This is the 15th strike called by the Teamsters over the last four years. In each case, they have been impotent, involving only a tiny fraction of the estimated 16,000 truckers at the ports and none of the 14,000 ILWU dockworkers. At the same time the Teamsters and other unions have encouraged the most debilitating dependence on the courts and Democratic Party. The Teamsters agreed to end the last strike in July 2016 after Los Angeles Mayor Eric Garcetti made a worthless promise to “investigate” abuses.

In the Los Angeles–Long Beach port area—which takes in nearly half of the nation’s container imports—it is estimated that only 10 percent of port truck drivers are directly employed by companies and the others are classified as “independent contractors” or “owner-operators.” All day long these workers move cargo from the docks to nearby warehouses and rail yards where they are shipped to major retailers like Wal-Mart, Amazon and Target.

Garcetti and Long Beach Mayor Robert Garcia recently announced their “goal” to convert the ports’ fleet over to zero emission trucks by 2035. Drivers, who have long suffered the devastating health consequences of diesel fuel emissions want cleaner air, expect the companies will pass on the cost to them, forcing drivers to lease the higher-tech trucks that will cost upwards of a half a million dollars.

The issues facing the port truck drivers are immensely important and underscore the brutal exploitation of millions of independent contractors or “1099 employees” (named after the IRS tax form number) whose numbers have increased since the 2008 financial crash. Although the US Labor Department says it does not have exact numbers, it has acknowledged the practice is pervasive, particularly among delivery truck drivers, construction workers, cable installers and so-called “Gig Economy” workers like Uber and Lyft drivers.

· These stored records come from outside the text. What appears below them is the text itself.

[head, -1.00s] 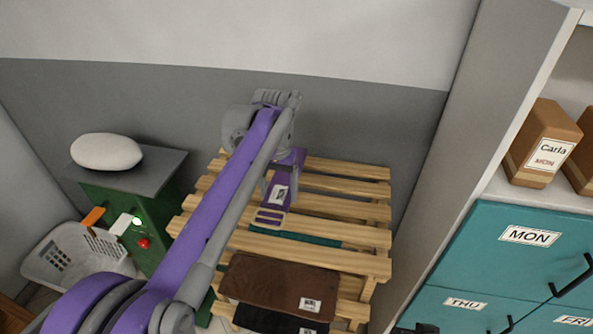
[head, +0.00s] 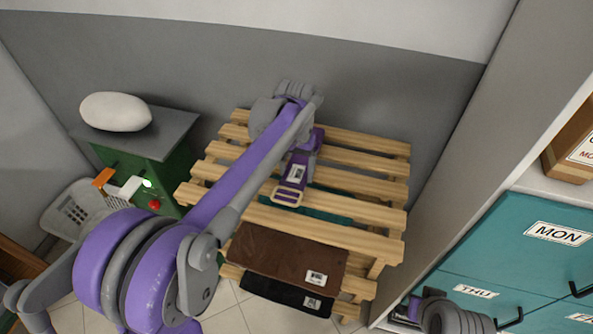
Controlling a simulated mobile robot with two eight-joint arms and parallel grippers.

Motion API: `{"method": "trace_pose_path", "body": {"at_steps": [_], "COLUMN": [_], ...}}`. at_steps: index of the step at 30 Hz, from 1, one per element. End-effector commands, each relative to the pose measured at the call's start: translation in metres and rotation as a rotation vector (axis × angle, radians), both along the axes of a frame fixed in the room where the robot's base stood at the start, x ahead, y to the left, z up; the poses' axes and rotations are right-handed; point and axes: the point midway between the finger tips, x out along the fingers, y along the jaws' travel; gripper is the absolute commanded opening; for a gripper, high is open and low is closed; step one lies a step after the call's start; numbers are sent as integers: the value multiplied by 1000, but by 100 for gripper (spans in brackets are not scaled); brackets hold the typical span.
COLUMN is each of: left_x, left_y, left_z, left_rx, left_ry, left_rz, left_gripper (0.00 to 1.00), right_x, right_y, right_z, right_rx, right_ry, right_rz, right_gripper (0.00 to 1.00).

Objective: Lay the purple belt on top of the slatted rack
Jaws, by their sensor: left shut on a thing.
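The slatted rack (head: 375,215) is a light wooden frame with spaced slats, standing against the grey wall in the middle of the head view. My left gripper (head: 303,153) is over the slats, pointing down, and is shut on the purple belt (head: 297,172). The belt has a white tag and a pale buckle at its near end. It shows over the middle slats; whether it touches them I cannot tell. The gripper and forearm hide part of it. Part of my right arm's end (head: 445,312) shows at the bottom right; its jaws are not clear.
A dark green strip (head: 325,206) shows among the slats. Brown (head: 288,258) and black (head: 287,294) tagged pieces are at the rack's front. A green cabinet (head: 160,178) with a white stone-like object (head: 116,112) stands left, beside a white basket (head: 83,207). Teal drawers (head: 515,240) stand right.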

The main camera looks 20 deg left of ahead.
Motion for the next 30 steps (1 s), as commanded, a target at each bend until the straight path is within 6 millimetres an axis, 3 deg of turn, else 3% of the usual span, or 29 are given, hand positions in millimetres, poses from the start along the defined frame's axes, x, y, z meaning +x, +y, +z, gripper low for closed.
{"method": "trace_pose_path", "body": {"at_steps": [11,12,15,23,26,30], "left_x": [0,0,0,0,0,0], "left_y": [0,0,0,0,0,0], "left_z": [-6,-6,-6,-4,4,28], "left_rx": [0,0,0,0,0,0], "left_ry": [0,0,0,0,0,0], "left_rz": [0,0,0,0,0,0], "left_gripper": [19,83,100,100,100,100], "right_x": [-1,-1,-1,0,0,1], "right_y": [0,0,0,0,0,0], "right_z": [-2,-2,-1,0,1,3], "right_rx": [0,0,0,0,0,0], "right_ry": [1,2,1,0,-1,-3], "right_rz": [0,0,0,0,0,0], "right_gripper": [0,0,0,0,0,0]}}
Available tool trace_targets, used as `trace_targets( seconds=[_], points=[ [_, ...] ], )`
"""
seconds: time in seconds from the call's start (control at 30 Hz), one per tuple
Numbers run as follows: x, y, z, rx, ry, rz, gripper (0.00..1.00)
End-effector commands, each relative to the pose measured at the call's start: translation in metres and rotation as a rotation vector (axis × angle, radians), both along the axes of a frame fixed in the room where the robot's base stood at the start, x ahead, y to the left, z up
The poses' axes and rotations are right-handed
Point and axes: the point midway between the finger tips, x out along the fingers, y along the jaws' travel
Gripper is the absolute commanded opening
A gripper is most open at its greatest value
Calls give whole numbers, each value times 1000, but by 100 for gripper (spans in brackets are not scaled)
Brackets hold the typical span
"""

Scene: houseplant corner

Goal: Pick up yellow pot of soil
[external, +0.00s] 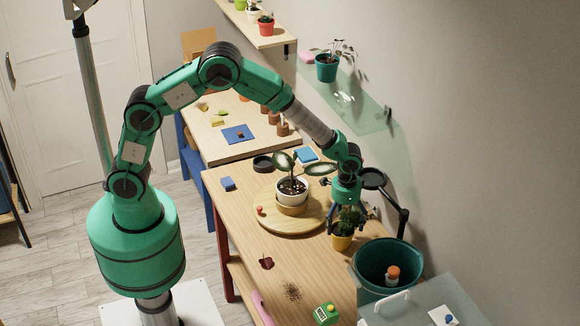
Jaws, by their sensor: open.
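The yellow pot of soil (341,243) stands on the wooden table (240,207), to the right of the round board, with a leafy green plant rising from it. My gripper (346,212) is open and points down over this pot, with its fingers around or just in front of the leaves. The fingers overlap the foliage in the picture, so I cannot tell whether they touch it. The pot's rim and soil are partly hidden by leaves and fingers.
A round wooden board (274,223) holds a white pot (292,194) close to the left. A dark green bin (370,281) stands just right of the yellow pot. A black lamp (397,202) and the wall are close behind. Soil (292,292) lies spilled on the front table.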

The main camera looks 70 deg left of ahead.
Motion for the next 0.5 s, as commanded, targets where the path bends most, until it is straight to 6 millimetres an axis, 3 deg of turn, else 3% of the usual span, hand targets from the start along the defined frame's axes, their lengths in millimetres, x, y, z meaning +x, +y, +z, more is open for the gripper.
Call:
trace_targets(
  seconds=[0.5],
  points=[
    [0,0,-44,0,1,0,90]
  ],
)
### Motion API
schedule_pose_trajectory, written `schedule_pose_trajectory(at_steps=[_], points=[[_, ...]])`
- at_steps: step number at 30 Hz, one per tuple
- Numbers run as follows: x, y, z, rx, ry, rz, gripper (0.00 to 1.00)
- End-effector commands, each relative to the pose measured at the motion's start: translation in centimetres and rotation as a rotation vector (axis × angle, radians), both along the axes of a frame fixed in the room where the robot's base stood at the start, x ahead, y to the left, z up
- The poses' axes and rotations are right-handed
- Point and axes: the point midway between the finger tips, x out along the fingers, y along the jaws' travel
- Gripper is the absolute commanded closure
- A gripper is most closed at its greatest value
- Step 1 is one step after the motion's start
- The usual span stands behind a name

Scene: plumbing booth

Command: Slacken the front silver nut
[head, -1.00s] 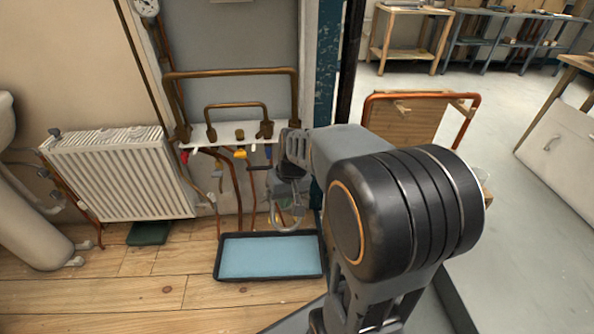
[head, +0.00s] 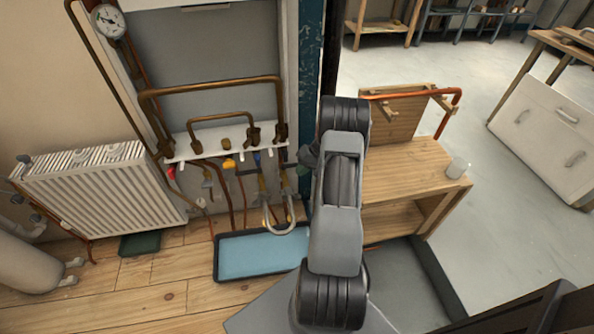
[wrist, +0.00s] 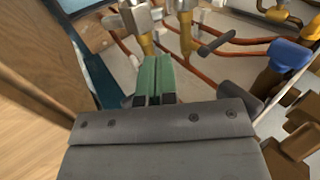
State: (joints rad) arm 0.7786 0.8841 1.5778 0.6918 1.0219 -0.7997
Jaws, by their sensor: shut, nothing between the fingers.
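My gripper (wrist: 153,75) has green fingers that are pressed together with nothing between them. In the wrist view, two silver nuts stand just beyond the fingertips: one at the left (wrist: 137,18) and one at the right (wrist: 180,6), cut by the top edge. Each sits by a brass-coloured pipe end. I cannot tell which one is the front nut. The fingers look apart from both. My arm hides most of the gripper there.
A white board (head: 210,147) carries brass pipes and coloured valve handles. A blue-lined tray (head: 250,268) lies on the floor below. A radiator (head: 100,190) stands left; a wooden bench (head: 400,175) stands right. In the wrist view, a blue handle (wrist: 290,52) and grey lever (wrist: 216,42) are close.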

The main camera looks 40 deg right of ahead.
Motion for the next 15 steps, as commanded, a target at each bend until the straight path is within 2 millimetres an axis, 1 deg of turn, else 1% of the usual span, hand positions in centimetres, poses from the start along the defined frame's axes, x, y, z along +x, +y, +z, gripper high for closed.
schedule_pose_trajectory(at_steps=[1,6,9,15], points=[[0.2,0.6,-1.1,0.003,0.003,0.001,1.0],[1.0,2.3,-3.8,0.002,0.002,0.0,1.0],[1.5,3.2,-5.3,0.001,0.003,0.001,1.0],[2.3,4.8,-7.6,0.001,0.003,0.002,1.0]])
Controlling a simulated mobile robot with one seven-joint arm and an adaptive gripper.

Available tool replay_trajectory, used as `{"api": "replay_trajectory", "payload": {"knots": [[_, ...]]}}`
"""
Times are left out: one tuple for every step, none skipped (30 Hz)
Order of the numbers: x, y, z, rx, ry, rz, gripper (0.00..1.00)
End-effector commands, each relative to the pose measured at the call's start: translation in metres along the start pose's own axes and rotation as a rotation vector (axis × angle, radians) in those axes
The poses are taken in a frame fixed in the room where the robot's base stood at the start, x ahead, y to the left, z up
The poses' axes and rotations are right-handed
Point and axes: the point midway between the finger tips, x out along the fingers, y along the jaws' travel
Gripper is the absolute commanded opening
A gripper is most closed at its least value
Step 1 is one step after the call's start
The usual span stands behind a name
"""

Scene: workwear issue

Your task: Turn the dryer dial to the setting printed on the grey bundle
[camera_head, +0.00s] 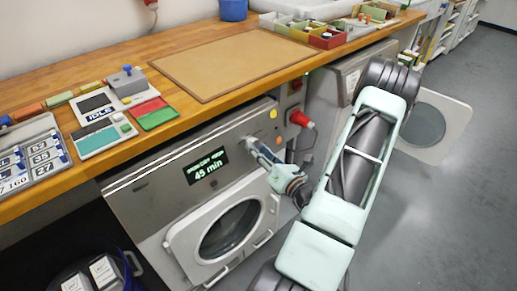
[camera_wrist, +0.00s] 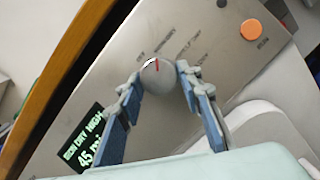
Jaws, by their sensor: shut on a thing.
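The dryer (camera_head: 140,190) is a steel-fronted machine under the bench. Its green-lit display (camera_head: 206,165) reads 45 min, under a first line too small to read surely. The round grey dial (camera_wrist: 153,76) shows in the wrist view, its red mark pointing roughly upward; small labels around it are hard to read. My gripper (camera_wrist: 160,74) is shut on the dial, a fingertip at either side of it. I cannot make out a grey bundle.
An orange button (camera_wrist: 251,30) is on the panel near the dial. The closed round dryer door (camera_head: 187,238) is below my gripper. The wooden bench (camera_head: 170,62) overhangs the machine. Another machine's door (camera_head: 448,118) stands open at right.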

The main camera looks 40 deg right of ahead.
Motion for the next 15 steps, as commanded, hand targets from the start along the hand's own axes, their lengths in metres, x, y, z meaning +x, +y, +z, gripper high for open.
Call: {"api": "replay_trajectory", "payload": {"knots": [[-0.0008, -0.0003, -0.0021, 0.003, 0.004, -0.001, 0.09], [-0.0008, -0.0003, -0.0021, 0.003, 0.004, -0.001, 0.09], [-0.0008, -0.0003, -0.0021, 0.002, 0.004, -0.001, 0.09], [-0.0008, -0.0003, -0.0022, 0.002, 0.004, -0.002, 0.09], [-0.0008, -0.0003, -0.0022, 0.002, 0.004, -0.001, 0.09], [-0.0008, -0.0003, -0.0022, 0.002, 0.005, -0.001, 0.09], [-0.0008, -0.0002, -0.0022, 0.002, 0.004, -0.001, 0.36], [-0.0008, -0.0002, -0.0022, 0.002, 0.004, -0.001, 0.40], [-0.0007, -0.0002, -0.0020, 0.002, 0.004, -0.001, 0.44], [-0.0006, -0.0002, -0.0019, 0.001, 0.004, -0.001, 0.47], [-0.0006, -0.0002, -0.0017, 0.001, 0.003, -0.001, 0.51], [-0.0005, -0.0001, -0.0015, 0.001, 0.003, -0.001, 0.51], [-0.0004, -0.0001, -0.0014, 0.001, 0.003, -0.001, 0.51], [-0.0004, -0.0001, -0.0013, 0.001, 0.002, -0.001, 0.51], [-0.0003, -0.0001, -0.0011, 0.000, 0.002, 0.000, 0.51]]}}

According to an investigation by USA TODAY, based on interviews with 300 drivers and testimony in several labor dispute cases, drivers are essentially indentured servants who owe hundreds of thousands of dollars on the trucks they are forced to lease in order to work. The companies hold this debt over the heads of drivers, threatening to take away their trucks and keep tens of thousands of dollars they have already paid if the drivers miss work or quit because they are too exhausted to continue.

In some cases, companies have physically prevented drivers from leaving work, compelled them to work against their will for up to 20 hours a day and would not pay workers anything unless they agreed to falsify logs. In addition to lease payments, the companies charge drivers for maintenance, fuel, parking fees and even toilet paper and other supplies. After such deductions, USA TODAY found, drivers can end up making as little as 67 cents a week or even owe money to their employers.

The Teamsters union, which has lost hundreds of thousands of members since the deregulation of the trucking industry in the late 1970s, is anxious to boost its dues base but is blocked from “organizing” port truck drivers due to their classification as independent contractors. Truck drivers should place no confidence in the Teamsters, which has collaborated in the destruction of the living standards of over-the-road drivers—who have seen their real wages fall by half over the last four decades—warehouse workers at UPS and other companies.

A real fight against these slave-like conditions will require new organizations of struggle, controlled by rank-and-file workers themselves and independent of the pro-company unions, to mobilize the broadest support in the working class against big business and both corporate-controlled parties.